Robot episode data

******************************

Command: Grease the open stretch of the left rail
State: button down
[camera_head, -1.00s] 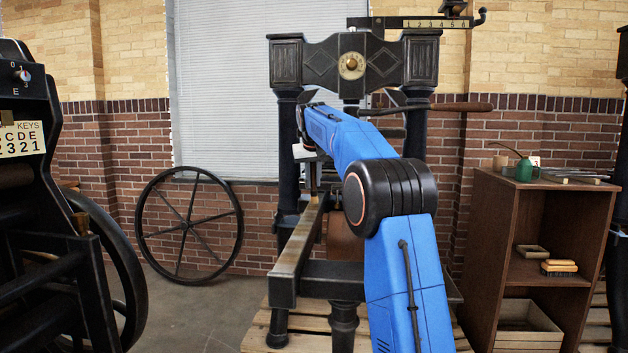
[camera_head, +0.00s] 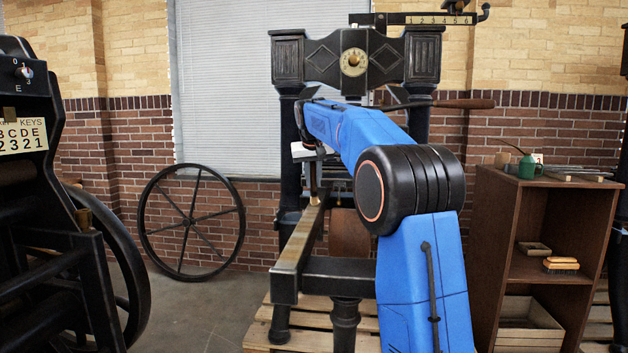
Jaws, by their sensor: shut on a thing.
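The left rail (camera_head: 299,240) is a long bar with a worn, brownish metal top. It runs from the black hand press (camera_head: 304,62) towards me and ends at a dark cross-bar. My gripper (camera_head: 312,160) is small and partly hidden at the end of my blue arm, over the far part of the rail. It is shut on a slim upright tool (camera_head: 313,186) with a brass-coloured lower end. The tool's tip is at or just above the rail top; I cannot tell if it touches. No grease can be made out on the rail. The right rail is hidden behind my arm.
A wooden shelf unit (camera_head: 497,255) stands at the right, with a green oil can (camera_head: 528,167) on top. A spoked wheel (camera_head: 191,222) leans on the brick wall. Another black press (camera_head: 35,185) is at the left. Free floor lies between it and the pallet (camera_head: 262,335).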

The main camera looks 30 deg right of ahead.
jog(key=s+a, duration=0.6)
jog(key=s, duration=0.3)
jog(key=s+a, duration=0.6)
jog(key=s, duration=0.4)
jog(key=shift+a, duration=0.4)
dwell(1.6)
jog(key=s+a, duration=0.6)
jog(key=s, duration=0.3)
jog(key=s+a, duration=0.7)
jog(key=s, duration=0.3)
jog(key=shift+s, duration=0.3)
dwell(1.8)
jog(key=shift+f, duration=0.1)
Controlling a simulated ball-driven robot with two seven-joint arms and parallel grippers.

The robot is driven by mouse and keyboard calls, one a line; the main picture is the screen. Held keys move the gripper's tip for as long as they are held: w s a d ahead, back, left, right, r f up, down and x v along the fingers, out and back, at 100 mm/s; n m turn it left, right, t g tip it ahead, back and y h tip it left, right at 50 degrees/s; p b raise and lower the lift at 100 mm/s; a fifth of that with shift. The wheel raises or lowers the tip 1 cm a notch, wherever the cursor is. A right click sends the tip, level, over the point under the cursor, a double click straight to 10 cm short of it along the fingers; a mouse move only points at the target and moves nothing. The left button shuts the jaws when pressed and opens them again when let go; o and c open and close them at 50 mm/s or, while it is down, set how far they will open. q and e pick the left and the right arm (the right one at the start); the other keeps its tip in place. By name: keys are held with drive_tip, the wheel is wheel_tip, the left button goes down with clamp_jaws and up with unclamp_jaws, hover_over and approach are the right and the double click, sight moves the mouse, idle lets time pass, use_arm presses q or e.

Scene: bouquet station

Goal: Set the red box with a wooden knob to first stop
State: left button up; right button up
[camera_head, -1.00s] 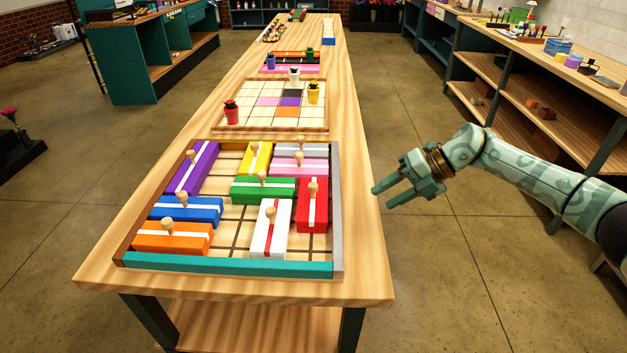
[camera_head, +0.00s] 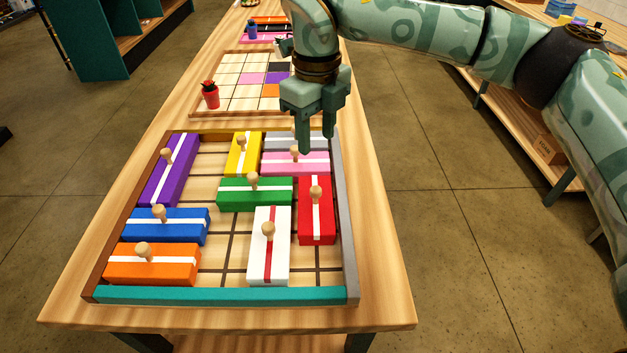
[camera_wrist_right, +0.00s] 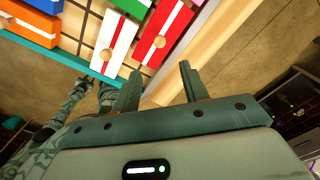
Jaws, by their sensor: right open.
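The red box (camera_head: 328,222) with a white stripe and a wooden knob (camera_head: 316,193) lies lengthwise near the right wall of the sliding-box tray (camera_head: 351,262). The pink box (camera_head: 277,168) is just beyond it. Bare floor shows between its near end and the teal front wall. My right gripper (camera_head: 317,142) is open and empty, pointing down above the tray's far right part, beyond the red box. In the right wrist view the red box (camera_wrist_right: 170,22) and its knob show ahead of the open fingers (camera_wrist_right: 160,78).
The white box (camera_head: 260,255) lies left of the red one; the green box (camera_head: 240,193) is farther left. Purple, yellow, grey, blue and orange boxes fill other places. A red pot (camera_head: 211,98) stands on the grid board beyond the tray.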

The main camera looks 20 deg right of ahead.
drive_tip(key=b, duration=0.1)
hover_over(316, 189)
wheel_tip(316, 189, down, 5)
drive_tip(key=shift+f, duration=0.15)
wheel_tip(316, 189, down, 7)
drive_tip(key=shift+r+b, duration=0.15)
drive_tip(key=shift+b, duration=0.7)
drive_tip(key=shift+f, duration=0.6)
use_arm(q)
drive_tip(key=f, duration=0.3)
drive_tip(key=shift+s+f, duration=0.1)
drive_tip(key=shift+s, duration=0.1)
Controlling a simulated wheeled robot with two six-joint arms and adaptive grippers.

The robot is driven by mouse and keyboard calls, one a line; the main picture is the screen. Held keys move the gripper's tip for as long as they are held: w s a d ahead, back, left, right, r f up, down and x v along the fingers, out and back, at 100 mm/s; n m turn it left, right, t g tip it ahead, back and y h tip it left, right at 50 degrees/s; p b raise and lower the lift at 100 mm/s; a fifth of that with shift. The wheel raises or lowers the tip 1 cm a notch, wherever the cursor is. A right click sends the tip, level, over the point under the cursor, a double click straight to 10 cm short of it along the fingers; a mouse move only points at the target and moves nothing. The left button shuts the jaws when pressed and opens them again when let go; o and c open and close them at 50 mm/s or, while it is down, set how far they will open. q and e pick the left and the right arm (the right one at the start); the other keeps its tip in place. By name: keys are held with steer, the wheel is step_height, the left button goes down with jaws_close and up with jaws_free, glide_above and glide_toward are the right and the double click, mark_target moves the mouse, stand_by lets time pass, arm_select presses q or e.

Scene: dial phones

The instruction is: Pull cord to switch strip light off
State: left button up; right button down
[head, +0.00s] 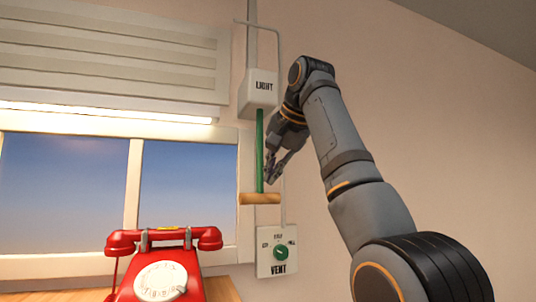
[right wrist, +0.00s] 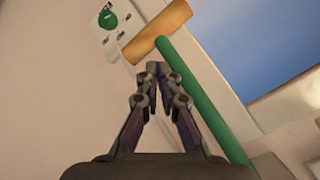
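The pull cord (head: 260,150) is a thick green strip hanging from a white box marked LIGHT (head: 258,93). A wooden bar handle (head: 260,199) is at its lower end. The strip light (head: 104,112) glows above the window. My right gripper (head: 271,181) is beside the cord, to its right and just above the handle. In the right wrist view the fingertips (right wrist: 158,69) come together with nothing seen between them. There the green cord (right wrist: 205,100) runs to the right of the fingers, and the wooden handle (right wrist: 157,30) lies beyond the tips. My left gripper is not in view.
A white VENT panel (head: 278,263) with a green knob is on the wall below the handle. A red dial phone (head: 160,270) stands on a wooden surface at lower left. A thin pipe runs beside the light box. The wall at right is bare.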

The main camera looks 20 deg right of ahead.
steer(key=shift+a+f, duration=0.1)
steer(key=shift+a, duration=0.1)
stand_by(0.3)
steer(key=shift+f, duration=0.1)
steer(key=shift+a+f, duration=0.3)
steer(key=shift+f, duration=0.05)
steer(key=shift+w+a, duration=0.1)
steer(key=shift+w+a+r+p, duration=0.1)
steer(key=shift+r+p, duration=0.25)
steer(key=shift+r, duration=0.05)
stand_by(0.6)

******************************

EXERCISE GOAL:
Generate a word-for-word copy of the preceding records, excluding all pictures.

PROBLEM SOLUTION:
Command: Grease the open stretch of the left rail
State: button down
[camera_head, -1.00s] 
[camera_head, +0.00s] 
Jaws, by their sensor: shut on a thing.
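The left rail (camera_head: 299,240) is a long bar with a worn, brownish metal top. It runs from the black hand press (camera_head: 304,62) towards me and ends at a dark cross-bar. My gripper (camera_head: 312,160) is small and partly hidden at the end of my blue arm, over the far part of the rail. It is shut on a slim upright tool (camera_head: 313,186) with a brass-coloured lower end. The tool's tip is at or just above the rail top; I cannot tell if it touches. No grease can be made out on the rail. The right rail is hidden behind my arm.
A wooden shelf unit (camera_head: 497,255) stands at the right, with a green oil can (camera_head: 528,167) on top. A spoked wheel (camera_head: 191,222) leans on the brick wall. Another black press (camera_head: 35,185) is at the left. Free floor lies between it and the pallet (camera_head: 262,335).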

The main camera looks 30 deg right of ahead.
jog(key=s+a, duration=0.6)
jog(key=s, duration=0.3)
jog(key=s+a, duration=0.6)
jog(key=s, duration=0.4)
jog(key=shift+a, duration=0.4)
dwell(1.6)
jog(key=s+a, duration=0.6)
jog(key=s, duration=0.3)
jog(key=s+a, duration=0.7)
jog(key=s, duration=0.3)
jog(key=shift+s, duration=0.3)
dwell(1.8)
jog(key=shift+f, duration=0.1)
Controlling a simulated ball-driven robot with two seven-joint arms and parallel grippers.

The robot is driven by mouse and keyboard calls, one a line; the main picture is the screen. Held keys move the gripper's tip for as long as they are held: w s a d ahead, back, left, right, r f up, down and x v along the fingers, out and back, at 100 mm/s; n m turn it left, right, t g tip it ahead, back and y h tip it left, right at 50 degrees/s; p b raise and lower the lift at 100 mm/s; a fifth of that with shift. The wheel raises or lowers the tip 1 cm a notch, wherever the cursor is. A right click sends the tip, level, over the point under the cursor, a double click straight to 10 cm short of it along the fingers; a mouse move only points at the target and moves nothing. The left button shuts the jaws when pressed and opens them again when let go; o and c open and close them at 50 mm/s or, while it is down, set how far they will open. q and e pick the left and the right arm (the right one at the start); the other keeps its tip in place. By name: keys are held with drive_tip, the wheel is wheel_tip, the left button goes down with clamp_jaws and up with unclamp_jaws, hover_over and approach are the right and the double click, sight moves the mouse, idle lets time pass, use_arm presses q or e.

Scene: bouquet station

Goal: Set the red box with a wooden knob to first stop
State: left button up; right button up
[camera_head, -1.00s] 
[camera_head, +0.00s] 
[camera_wrist_right, +0.00s] 
Jaws, by their sensor: right open.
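The red box (camera_head: 328,222) with a white stripe and a wooden knob (camera_head: 316,193) lies lengthwise near the right wall of the sliding-box tray (camera_head: 351,262). The pink box (camera_head: 277,168) is just beyond it. Bare floor shows between its near end and the teal front wall. My right gripper (camera_head: 317,142) is open and empty, pointing down above the tray's far right part, beyond the red box. In the right wrist view the red box (camera_wrist_right: 170,22) and its knob show ahead of the open fingers (camera_wrist_right: 160,78).
The white box (camera_head: 260,255) lies left of the red one; the green box (camera_head: 240,193) is farther left. Purple, yellow, grey, blue and orange boxes fill other places. A red pot (camera_head: 211,98) stands on the grid board beyond the tray.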

The main camera looks 20 deg right of ahead.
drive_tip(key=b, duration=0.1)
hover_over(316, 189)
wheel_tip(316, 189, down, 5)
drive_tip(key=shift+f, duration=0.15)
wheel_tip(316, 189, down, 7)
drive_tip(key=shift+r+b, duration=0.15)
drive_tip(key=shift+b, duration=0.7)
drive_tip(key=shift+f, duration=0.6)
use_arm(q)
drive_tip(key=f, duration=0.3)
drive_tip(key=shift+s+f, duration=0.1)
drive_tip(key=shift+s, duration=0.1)
Controlling a simulated wheeled robot with two six-joint arms and adaptive grippers.

The robot is driven by mouse and keyboard calls, one a line; the main picture is the screen. Held keys move the gripper's tip for as long as they are held: w s a d ahead, back, left, right, r f up, down and x v along the fingers, out and back, at 100 mm/s; n m turn it left, right, t g tip it ahead, back and y h tip it left, right at 50 degrees/s; p b raise and lower the lift at 100 mm/s; a fifth of that with shift. The wheel raises or lowers the tip 1 cm a notch, wherever the cursor is. A right click sends the tip, level, over the point under the cursor, a double click straight to 10 cm short of it along the fingers; a mouse move only points at the target and moves nothing. The left button shuts the jaws when pressed and opens them again when let go; o and c open and close them at 50 mm/s or, while it is down, set how far they will open. q and e pick the left and the right arm (the right one at the start); the other keeps its tip in place. By name: keys are held with steer, the wheel is step_height, the left button goes down with jaws_close and up with jaws_free, glide_above and glide_toward are the right and the double click, mark_target moves the mouse, stand_by lets time pass, arm_select presses q or e.

Scene: dial phones

The instruction is: Pull cord to switch strip light off
State: left button up; right button down
[head, +0.00s] 
[right wrist, +0.00s] 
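The pull cord (head: 260,150) is a thick green strip hanging from a white box marked LIGHT (head: 258,93). A wooden bar handle (head: 260,199) is at its lower end. The strip light (head: 104,112) glows above the window. My right gripper (head: 271,181) is beside the cord, to its right and just above the handle. In the right wrist view the fingertips (right wrist: 158,69) come together with nothing seen between them. There the green cord (right wrist: 205,100) runs to the right of the fingers, and the wooden handle (right wrist: 157,30) lies beyond the tips. My left gripper is not in view.
A white VENT panel (head: 278,263) with a green knob is on the wall below the handle. A red dial phone (head: 160,270) stands on a wooden surface at lower left. A thin pipe runs beside the light box. The wall at right is bare.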

The main camera looks 20 deg right of ahead.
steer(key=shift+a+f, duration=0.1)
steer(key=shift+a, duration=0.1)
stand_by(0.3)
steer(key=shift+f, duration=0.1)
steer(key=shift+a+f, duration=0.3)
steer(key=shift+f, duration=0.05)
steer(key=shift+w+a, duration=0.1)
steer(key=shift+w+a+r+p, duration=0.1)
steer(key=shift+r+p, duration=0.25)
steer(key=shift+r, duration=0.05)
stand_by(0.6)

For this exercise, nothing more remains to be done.